Evet, Hakan Şükür'ün gönderilmesiyle Futbol Takımı'nın girdiği karanlık yol, yapılan bu birbirine taban tabana zıt 4 teknik direktör hamlesiyle daha da berbat bir hale geldi. Rijkaard'ın gönderilmesinden sonra Hakan Şükür'e yapılan sportif direktörülük teklifi de maalesef yönetimin hatasını anladığını hissettirmemeli kimseye. Dönemin koşulları çerçevesinde, taraftar tepkisini azaltmak için yapılmış şovenist bir hamle, aynı Fatih Terim'e yapılan teklif gibi.
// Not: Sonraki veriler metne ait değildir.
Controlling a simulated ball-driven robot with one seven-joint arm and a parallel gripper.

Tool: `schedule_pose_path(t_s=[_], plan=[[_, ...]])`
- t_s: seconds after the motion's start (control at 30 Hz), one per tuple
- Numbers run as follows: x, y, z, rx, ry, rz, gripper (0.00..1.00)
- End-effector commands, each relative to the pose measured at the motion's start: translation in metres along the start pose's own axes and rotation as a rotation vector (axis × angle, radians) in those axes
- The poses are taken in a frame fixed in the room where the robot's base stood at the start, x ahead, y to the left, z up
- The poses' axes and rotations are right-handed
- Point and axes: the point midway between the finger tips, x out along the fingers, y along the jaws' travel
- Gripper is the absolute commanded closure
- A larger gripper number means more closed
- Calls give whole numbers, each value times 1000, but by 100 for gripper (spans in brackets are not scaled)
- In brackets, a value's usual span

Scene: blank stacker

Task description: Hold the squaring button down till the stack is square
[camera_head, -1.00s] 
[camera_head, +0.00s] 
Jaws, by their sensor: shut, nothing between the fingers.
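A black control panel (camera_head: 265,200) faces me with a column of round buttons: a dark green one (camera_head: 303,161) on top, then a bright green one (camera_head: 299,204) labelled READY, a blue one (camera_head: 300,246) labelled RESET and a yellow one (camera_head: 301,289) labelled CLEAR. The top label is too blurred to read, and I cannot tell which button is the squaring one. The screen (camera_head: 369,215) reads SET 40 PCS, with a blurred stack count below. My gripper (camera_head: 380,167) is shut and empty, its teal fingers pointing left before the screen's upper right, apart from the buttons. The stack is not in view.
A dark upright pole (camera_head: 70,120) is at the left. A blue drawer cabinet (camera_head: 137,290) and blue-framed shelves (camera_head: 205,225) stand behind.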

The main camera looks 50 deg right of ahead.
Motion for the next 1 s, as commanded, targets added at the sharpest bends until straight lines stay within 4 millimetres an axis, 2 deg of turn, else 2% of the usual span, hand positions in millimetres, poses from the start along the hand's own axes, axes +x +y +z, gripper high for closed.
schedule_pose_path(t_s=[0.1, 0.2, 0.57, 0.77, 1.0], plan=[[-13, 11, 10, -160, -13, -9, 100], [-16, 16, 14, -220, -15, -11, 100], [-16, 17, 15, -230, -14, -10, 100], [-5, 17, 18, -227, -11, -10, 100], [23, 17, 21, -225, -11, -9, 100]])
Tabii Hakan Şükür de onca zaman hakkında alenen kötü konuştuğu, yanlışlarını söylediği daha da önemlisi sportif başarı için gerekli koşulları taşımayan bu yönetimle çalışmayı kendine yakışanı yaparak reddetti. Bunca yıl boyunca kazandığı saygınlığı, bir teklifi kabul ederek, kolaya kaçarak zedelemedi. Yazının konusu olan Futbol Takımı'na gelirsek en azından 2012 Mart'ına kadar düzeleceğini zannetmiyorum. Daha sonrası ise Allah-Kerim.
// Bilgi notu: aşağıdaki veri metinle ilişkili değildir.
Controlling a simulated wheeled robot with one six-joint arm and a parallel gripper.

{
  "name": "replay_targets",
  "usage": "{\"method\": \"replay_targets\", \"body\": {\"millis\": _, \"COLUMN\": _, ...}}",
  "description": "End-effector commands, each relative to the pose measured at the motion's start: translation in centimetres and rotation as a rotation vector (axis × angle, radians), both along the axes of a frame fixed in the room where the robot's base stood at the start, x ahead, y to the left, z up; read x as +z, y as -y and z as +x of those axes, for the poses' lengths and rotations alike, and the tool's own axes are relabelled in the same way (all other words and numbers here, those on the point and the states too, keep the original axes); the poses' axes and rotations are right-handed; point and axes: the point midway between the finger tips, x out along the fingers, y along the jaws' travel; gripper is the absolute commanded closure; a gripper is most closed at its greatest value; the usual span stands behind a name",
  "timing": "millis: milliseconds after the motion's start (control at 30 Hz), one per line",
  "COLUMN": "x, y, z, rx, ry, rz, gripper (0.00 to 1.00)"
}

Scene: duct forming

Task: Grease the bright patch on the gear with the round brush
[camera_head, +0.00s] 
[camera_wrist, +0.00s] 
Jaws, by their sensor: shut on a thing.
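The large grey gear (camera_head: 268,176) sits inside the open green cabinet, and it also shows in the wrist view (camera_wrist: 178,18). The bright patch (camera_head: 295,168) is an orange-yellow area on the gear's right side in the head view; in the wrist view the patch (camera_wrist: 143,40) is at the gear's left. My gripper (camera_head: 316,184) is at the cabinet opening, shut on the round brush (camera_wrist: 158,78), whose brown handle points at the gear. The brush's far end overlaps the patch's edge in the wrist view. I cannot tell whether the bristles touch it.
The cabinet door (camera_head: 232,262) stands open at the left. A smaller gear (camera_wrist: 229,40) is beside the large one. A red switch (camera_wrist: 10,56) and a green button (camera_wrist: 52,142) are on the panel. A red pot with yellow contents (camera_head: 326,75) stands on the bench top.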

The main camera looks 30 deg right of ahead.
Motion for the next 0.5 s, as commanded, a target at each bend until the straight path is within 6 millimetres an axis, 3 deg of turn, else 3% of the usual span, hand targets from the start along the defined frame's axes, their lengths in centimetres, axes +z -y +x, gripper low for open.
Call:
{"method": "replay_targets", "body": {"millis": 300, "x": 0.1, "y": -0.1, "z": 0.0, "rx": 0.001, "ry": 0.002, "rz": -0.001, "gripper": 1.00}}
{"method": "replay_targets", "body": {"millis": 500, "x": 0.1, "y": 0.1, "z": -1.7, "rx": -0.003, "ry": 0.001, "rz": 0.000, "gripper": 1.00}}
2012 Mart'ı derken kongreden yani bu yönetimin gidişinden bahsettiğim açık. Ancak ortada bir gerçek var ki, her ne kadar futbol konusunda aşırı derecede başarısız olsa da, bu yönetim Galatasaray Spor Kulübü'ne çağ atlattı. İdari, mali, sponsorluk, reklam, pazarlama gibi konularda Galatasaray şu anda olması gerektiği noktaya doğru emin adımlarla ilerliyor. 2006 Mayıs'ında son hafta gelen şampiyonluğun verdiği 1 haftalık coşkuyu saymazsak, bir Galatasaraylı'nın o döneme göre kulübüyle şu anda daha fazla iftihar etmesi gerektiği aşikar. Fotomaç gibi yazdığı asparagas transfer haberi sayısı bir önceki günden daima fazla olan bir gazete dahi, "Günün Şakası: Galatasary Ludovic Giuly'ye Gitti" tarzında haberler yapıyor, Avrupa Futbolu'ndaki miadını doldurmuş Kily Gonzalez için 1 ay Inter'in kapısında yatılıyor ama sonuç alınamıyordu. Daha bunun gibi birçok kokuşmuş olayı herkes bildiği için tek tek hatırlatmaya gerek yok. İşin daha da kötüsü artık Galatasaray adını duyunca parasını alamayacağını bilen oyuncu ve kulüpler vardı. Neyse ki şu anda o döneme göre kulüp olarak çok daha ileri bir konumda Galatasaray.

Adnan Polat yönetimi futbol konusunda çok başarısız hatta belki de Galatasaray tarihinin en kötüsü. Değindiğim gibi Hakan Şükür'ün plansız bir şekilde gönderilmesiyle başlayan hatalar zinciri bugüne kadar uzayarak geldi ve artık dibe vuruldu. Bu durumdan, futbol takımı olarak, bu yönetimle çıkmak oldukça zor, çıkılması için 2006 şampiyonluğundaki gibi bir mucize lazım. Ancak kulüp genel durumu düşünüldüğünde 2012'ye kadar olan görev süresini tamamlaması ve bu süreçte Galatasaray'a kurumsallaşma sürecini tamamlattırması gereken bir yönetim bu.